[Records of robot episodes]
= = = =

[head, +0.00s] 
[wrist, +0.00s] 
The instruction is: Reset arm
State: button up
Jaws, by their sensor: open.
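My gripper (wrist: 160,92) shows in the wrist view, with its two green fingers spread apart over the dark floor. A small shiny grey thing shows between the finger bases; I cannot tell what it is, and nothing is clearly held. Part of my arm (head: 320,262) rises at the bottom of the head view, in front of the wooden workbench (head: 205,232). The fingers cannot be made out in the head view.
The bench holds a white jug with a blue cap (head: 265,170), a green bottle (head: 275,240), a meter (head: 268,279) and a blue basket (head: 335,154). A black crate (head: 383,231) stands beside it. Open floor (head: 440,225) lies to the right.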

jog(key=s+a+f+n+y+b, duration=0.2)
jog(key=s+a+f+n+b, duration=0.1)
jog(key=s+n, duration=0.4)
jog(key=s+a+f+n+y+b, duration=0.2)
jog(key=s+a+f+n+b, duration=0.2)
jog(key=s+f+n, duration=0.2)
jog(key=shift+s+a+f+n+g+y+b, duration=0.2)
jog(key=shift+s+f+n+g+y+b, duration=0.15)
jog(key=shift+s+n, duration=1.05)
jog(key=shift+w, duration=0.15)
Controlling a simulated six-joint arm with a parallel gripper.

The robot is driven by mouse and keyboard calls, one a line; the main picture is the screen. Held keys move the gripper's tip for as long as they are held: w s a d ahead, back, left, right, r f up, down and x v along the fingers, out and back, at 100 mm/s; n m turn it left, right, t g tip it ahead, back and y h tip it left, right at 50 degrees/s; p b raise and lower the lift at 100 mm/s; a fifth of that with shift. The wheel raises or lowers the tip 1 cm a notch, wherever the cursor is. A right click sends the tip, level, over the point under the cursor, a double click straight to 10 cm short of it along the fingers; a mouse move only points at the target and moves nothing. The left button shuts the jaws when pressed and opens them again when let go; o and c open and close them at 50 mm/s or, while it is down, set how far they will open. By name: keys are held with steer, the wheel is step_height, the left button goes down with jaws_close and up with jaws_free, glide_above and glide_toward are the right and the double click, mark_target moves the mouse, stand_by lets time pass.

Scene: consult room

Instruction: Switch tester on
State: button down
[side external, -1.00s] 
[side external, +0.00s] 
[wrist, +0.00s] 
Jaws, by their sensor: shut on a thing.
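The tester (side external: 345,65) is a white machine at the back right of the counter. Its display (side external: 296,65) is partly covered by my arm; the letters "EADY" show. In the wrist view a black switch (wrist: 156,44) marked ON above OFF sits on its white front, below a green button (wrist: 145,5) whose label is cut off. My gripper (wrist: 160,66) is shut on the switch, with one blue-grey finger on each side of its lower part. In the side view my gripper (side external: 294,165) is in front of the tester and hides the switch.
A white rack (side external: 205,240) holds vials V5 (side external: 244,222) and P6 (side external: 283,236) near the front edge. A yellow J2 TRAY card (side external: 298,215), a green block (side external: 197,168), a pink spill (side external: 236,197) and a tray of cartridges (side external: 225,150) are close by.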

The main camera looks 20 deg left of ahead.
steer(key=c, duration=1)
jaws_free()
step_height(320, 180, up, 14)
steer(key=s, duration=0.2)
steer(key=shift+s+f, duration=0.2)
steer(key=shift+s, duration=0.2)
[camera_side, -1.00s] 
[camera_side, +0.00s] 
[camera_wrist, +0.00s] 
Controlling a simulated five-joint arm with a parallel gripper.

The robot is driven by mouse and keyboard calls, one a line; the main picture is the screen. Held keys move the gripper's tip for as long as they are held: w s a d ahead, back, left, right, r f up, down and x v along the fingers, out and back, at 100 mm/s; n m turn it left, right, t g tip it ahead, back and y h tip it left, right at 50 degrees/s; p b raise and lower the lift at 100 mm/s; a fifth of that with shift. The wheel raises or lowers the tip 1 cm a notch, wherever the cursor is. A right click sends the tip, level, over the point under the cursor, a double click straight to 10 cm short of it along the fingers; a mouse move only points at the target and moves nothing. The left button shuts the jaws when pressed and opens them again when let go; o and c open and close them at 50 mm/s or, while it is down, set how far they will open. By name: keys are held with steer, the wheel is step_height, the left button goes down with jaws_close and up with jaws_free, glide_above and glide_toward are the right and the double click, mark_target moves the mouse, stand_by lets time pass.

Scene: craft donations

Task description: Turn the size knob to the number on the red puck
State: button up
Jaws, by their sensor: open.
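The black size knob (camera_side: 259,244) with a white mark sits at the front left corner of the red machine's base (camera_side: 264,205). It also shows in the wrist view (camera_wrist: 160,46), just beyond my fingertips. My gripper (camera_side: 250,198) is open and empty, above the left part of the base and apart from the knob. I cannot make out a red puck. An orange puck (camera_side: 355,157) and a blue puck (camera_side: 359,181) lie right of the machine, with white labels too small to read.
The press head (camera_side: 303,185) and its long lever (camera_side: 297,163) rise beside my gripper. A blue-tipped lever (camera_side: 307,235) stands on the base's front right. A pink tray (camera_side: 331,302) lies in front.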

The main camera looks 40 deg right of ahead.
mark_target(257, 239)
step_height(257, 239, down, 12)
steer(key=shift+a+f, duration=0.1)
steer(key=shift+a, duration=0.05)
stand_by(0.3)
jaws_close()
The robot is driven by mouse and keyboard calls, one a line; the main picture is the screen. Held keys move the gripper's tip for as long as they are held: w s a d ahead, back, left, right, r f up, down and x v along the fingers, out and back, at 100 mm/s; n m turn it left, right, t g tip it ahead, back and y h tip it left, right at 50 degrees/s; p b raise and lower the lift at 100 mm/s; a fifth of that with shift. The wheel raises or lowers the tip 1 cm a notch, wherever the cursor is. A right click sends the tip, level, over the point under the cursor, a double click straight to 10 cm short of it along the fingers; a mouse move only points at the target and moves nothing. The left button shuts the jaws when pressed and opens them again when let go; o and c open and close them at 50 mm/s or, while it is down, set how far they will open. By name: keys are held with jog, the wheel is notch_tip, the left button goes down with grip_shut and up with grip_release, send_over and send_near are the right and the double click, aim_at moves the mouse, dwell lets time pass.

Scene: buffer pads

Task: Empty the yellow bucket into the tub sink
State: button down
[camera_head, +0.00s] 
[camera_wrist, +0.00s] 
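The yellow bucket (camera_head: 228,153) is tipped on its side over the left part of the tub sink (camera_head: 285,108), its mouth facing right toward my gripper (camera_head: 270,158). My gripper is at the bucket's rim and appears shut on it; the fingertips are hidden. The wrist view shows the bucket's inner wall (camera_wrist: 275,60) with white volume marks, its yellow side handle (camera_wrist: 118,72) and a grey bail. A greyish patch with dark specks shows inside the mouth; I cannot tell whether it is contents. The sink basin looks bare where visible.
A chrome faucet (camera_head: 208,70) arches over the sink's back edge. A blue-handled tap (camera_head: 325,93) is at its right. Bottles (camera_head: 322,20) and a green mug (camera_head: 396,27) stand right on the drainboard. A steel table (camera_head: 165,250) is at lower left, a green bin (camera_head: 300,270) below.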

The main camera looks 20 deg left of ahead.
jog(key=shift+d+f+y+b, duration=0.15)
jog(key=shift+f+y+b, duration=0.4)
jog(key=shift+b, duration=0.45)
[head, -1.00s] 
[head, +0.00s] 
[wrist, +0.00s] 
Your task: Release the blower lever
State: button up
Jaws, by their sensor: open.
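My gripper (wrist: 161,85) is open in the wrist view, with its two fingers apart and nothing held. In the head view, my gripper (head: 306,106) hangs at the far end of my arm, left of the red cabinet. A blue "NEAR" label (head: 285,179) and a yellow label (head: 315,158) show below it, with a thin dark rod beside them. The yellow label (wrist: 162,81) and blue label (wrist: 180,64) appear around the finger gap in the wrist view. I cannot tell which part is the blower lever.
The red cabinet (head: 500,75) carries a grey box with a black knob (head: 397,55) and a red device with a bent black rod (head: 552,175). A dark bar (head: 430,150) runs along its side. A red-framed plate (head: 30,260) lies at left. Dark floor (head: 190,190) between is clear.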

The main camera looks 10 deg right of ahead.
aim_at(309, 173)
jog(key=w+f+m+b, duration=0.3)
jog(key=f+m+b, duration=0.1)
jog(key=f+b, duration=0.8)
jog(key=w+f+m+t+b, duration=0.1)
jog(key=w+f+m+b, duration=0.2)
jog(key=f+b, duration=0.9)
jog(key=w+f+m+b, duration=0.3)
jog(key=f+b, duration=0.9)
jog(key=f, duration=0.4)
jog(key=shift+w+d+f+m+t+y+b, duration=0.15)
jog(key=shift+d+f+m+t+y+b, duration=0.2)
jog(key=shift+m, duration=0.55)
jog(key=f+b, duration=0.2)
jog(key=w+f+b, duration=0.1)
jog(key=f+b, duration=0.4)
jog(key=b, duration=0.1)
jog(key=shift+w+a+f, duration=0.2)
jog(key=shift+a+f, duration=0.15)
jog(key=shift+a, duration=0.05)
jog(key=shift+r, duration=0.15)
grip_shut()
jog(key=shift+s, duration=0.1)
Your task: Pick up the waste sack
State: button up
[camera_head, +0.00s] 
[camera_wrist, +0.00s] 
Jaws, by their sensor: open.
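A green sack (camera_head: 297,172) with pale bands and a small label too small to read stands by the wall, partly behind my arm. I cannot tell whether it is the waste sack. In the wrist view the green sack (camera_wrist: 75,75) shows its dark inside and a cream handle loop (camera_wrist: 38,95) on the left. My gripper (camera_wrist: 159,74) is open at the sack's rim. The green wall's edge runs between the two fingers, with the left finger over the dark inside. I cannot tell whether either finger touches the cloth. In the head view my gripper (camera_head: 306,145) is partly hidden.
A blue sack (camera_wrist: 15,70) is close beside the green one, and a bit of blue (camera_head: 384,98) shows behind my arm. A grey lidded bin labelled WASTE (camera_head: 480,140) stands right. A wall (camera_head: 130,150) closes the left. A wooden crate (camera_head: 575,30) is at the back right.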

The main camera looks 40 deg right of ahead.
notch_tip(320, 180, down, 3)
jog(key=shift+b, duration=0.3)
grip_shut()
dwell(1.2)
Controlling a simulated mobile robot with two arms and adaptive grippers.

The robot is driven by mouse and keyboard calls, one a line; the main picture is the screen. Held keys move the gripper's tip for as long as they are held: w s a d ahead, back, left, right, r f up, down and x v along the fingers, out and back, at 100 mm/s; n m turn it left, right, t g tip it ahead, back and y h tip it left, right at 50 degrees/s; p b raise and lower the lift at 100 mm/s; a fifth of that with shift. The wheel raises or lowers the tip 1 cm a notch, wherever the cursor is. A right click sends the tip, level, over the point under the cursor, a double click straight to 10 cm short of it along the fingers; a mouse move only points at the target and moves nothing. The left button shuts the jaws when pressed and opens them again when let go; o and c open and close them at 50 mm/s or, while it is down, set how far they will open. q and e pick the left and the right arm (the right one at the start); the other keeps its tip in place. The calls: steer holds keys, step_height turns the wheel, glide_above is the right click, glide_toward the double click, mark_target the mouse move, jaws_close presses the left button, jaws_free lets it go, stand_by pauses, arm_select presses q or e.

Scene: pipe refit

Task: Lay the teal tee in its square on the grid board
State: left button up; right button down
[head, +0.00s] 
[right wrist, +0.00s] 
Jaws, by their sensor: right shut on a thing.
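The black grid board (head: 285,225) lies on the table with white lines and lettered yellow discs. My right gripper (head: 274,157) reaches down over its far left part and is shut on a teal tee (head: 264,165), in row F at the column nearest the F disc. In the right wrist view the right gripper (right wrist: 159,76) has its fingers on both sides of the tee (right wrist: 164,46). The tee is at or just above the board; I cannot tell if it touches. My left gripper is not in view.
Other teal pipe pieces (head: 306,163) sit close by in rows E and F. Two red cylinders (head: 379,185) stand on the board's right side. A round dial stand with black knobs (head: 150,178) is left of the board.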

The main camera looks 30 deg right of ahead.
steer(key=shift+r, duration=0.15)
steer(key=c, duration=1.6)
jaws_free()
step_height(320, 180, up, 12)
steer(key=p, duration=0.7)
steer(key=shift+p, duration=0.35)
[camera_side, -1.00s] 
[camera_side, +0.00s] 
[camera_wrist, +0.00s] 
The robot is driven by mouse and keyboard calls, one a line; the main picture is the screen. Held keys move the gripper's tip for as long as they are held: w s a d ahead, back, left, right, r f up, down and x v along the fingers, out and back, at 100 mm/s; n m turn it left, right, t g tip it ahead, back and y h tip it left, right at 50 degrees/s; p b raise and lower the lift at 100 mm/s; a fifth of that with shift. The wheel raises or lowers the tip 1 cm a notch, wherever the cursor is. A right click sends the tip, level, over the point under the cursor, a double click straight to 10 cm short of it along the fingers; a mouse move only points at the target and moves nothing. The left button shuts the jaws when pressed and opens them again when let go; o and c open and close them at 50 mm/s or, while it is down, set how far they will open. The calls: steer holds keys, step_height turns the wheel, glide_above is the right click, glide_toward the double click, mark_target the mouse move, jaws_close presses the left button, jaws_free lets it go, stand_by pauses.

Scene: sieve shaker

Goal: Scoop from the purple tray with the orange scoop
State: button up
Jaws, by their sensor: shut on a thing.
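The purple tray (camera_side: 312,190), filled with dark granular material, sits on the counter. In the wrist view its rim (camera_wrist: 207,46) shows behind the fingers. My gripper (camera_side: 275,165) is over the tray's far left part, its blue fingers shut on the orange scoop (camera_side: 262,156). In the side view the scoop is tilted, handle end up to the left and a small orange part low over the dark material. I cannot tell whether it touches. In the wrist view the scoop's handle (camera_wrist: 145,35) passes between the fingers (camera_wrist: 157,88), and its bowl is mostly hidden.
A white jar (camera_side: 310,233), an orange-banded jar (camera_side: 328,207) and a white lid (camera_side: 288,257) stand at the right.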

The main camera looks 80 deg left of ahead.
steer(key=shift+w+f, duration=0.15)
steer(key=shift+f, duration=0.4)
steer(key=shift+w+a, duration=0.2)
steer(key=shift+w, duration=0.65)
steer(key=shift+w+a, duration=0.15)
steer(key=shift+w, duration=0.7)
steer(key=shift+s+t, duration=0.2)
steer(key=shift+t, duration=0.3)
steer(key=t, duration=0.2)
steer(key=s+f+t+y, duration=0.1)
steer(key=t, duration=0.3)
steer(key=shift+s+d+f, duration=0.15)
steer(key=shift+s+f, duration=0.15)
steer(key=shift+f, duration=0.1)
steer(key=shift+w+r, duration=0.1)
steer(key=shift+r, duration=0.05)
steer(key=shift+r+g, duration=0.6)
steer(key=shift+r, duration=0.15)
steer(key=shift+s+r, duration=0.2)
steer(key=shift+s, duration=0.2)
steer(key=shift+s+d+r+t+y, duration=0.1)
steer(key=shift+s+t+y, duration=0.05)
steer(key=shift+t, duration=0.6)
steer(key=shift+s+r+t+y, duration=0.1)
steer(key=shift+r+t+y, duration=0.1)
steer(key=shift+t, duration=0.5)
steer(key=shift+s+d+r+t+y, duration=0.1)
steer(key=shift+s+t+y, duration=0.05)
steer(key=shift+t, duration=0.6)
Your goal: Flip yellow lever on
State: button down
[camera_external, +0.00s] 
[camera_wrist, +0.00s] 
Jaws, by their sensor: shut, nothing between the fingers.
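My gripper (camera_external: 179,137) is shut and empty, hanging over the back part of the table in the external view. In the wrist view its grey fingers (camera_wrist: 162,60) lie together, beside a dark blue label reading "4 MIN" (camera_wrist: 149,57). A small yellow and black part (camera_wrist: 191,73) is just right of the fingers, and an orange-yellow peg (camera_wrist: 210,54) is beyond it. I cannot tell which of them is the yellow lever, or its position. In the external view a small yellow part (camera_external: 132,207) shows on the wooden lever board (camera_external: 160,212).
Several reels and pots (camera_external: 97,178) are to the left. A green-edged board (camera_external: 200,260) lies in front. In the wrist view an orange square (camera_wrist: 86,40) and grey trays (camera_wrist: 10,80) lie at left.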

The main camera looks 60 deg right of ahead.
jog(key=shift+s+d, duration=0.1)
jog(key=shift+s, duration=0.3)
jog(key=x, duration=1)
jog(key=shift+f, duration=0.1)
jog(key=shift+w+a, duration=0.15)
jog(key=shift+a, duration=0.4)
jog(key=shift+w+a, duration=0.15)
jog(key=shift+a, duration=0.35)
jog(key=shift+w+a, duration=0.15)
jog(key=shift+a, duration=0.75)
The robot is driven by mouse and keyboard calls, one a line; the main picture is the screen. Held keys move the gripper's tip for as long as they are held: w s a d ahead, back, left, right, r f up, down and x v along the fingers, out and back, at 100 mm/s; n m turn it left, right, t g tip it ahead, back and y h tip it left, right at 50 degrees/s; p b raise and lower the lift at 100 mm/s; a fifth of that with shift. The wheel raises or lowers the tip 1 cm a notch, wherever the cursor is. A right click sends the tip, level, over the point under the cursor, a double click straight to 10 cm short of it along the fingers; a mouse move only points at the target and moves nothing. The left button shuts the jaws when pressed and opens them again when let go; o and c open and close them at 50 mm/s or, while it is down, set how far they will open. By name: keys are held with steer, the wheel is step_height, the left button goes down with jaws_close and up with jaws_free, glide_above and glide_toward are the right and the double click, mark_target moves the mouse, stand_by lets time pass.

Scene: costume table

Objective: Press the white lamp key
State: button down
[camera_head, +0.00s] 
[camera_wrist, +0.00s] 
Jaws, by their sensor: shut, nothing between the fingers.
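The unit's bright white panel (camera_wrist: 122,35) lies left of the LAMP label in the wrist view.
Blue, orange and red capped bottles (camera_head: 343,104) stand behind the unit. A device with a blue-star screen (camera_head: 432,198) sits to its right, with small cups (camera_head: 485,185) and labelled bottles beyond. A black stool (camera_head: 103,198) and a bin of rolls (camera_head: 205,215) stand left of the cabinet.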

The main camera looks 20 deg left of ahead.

= = = =

▶ _TASK DESCRIPTION_
Looking at the data above, show all lines where the word "joint" occurs.

▶ _SOLVED PROBLEM_
Controlling a simulated six-joint arm with a parallel gripper.
Controlling a simulated five-joint arm with a parallel gripper.

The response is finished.